Third Test – Joins Based on Indexes
Let’s create indexes and see how fast a join based on indexes is.
create index idx_c2 on t1(c2); create index idx_c2 on t2(c2); mysql> select count(*) from t1 join t2 on t1.c2 = t2.c2; +----------+ | count(*) | +----------+ | 17172231 | +----------+ 1 row in set (2.63 sec)
2.6sHash Join is even faster than the Index-based join in this case.
However, I was able to force the optimizer to use Hash Joins even if an index is available by using ignore index
:
mysql> explain format=tree select count(*) from t1 ignore index (idx_c2) join t2 ignore index (idx_c2) on t1.c2 = t2.c2 where t1.c2=t2.c2\G *************************** 1. row *************************** EXPLAIN: -> Aggregate: count(0) -> Inner hash join (t2.c2 = t1.c2) (cost=1728502115.04 rows=17336898) -> Table scan on t2 (cost=0.00 rows=131472) -> Hash -> Table scan on t1 (cost=13219.45 rows=131472) 1 row in set (0.00 sec)
I still think it would be nice if I can tell the optimizer with a hint to use Hash Joins even if an index is available, so we do not have to ignore indexes on all the tables. I have created a feature request for this.
However, if you read my first bug report carefully you can see a comment from a MySQL developer which indicates this might not be necessary:
BNL (Block Nested-Loop) will also go away entirely at some point, at which point this hint will be ignored.
That could mean they are planning to remove BNL joins in the future and maybe replace it with Hash join.
Limitations
We can see Hash Join can be powerful, but there are limitations:
- As I mentioned it only works on columns that do not have indexes (or you have to ignore them).

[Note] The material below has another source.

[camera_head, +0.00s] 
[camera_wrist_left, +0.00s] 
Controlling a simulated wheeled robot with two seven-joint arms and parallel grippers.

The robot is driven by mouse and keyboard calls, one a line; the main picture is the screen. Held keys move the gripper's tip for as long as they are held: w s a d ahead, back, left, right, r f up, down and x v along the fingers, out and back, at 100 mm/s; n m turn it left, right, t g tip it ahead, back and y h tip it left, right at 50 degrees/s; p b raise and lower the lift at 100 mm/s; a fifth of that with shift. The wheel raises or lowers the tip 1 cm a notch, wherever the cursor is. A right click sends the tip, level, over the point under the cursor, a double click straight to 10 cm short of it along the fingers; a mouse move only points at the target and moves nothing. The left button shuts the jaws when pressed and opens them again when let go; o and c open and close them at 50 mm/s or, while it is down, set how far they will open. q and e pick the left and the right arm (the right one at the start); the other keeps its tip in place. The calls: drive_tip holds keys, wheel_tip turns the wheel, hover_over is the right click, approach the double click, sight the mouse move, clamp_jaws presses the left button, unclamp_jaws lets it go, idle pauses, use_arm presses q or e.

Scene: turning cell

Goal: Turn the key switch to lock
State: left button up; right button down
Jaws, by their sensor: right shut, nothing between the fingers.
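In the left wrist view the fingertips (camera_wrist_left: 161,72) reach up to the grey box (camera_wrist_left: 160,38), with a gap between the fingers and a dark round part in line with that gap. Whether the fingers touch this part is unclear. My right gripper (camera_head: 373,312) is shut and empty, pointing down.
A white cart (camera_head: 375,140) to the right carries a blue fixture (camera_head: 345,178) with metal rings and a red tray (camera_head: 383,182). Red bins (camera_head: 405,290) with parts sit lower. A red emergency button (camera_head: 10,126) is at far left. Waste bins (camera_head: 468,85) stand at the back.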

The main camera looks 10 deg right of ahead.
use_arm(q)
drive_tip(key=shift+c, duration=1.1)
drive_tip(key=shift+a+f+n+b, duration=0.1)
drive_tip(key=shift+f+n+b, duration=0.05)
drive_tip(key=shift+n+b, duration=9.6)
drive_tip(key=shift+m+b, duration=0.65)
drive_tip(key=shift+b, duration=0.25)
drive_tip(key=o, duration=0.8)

- It only works with equi-join conditions.
- It does not work with LEFT or RIGHT JOIN.
I would like to see a status metric as well to monitor how many times Hash Join was used, and for this, I filled another feature request.
Conclusion
Hash Join seems a very powerful new join option, and we should keep an eye on this because I would not be surprised if we get some other features in the future as well. In theory, it would be able to do Left and Right joins as well and as we can see in the comments on the bug report that Oracle has plans for it in the future.